What you have to do: Below is a listing; restate from it, character for character, the lines beginning at the line holding "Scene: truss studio" and ending at the line holding "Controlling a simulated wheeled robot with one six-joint", both included.

Input for this task:
• • • • •

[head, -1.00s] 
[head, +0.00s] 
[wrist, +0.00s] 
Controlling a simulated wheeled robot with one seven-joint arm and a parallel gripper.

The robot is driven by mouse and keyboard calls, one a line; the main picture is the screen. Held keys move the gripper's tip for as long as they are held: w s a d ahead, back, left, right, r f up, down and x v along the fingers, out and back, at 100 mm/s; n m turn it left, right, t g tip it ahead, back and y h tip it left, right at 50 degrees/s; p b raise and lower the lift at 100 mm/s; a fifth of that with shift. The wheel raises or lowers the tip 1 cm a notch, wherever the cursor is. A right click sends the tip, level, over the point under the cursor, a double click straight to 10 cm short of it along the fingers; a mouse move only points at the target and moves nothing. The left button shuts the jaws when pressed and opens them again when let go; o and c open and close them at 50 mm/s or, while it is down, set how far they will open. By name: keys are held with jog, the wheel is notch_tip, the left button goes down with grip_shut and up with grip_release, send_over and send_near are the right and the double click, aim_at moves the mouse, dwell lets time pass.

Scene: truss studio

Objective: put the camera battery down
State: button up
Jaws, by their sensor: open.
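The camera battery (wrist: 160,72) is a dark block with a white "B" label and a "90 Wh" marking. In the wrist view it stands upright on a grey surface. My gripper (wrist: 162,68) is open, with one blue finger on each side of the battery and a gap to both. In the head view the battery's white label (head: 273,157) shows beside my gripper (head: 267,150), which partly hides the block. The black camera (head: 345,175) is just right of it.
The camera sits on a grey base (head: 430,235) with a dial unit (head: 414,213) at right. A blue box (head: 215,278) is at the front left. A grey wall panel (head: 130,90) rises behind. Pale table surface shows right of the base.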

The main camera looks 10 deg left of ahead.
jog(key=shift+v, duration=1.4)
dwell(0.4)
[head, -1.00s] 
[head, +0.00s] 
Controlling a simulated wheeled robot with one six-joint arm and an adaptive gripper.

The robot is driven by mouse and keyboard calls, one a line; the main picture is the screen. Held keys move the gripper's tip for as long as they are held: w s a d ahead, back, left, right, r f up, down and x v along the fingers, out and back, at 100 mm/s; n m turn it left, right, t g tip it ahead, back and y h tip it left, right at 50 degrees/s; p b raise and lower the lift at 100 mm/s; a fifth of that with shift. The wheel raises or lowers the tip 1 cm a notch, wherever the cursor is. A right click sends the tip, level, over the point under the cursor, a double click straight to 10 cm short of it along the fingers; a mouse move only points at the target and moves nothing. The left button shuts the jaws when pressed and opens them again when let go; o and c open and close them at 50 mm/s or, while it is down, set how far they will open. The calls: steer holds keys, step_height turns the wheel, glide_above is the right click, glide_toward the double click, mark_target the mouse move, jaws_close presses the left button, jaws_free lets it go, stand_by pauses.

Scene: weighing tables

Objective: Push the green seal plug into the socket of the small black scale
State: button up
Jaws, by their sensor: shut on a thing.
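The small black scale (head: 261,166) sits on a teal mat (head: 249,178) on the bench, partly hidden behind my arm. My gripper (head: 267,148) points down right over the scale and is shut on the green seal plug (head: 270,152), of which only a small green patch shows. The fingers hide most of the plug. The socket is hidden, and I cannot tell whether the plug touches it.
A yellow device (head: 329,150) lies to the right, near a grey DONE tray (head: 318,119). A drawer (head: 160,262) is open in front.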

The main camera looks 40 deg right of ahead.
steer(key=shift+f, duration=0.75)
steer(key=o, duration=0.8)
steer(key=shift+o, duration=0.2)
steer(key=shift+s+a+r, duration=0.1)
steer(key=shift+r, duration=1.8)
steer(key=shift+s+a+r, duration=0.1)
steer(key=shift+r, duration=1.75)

• • • • •

The completed task:
Scene: truss studio

Objective: put the camera battery down
State: button up
Jaws, by their sensor: open.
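The camera battery (wrist: 160,72) is a dark block with a white "B" label and a "90 Wh" marking. In the wrist view it stands upright on a grey surface. My gripper (wrist: 162,68) is open, with one blue finger on each side of the battery and a gap to both. In the head view the battery's white label (head: 273,157) shows beside my gripper (head: 267,150), which partly hides the block. The black camera (head: 345,175) is just right of it.
The camera sits on a grey base (head: 430,235) with a dial unit (head: 414,213) at right. A blue box (head: 215,278) is at the front left. A grey wall panel (head: 130,90) rises behind. Pale table surface shows right of the base.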

The main camera looks 10 deg left of ahead.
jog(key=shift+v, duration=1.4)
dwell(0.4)
[head, -1.00s] 
[head, +0.00s] 
Controlling a simulated wheeled robot with one six-joint arm and an adaptive gripper.

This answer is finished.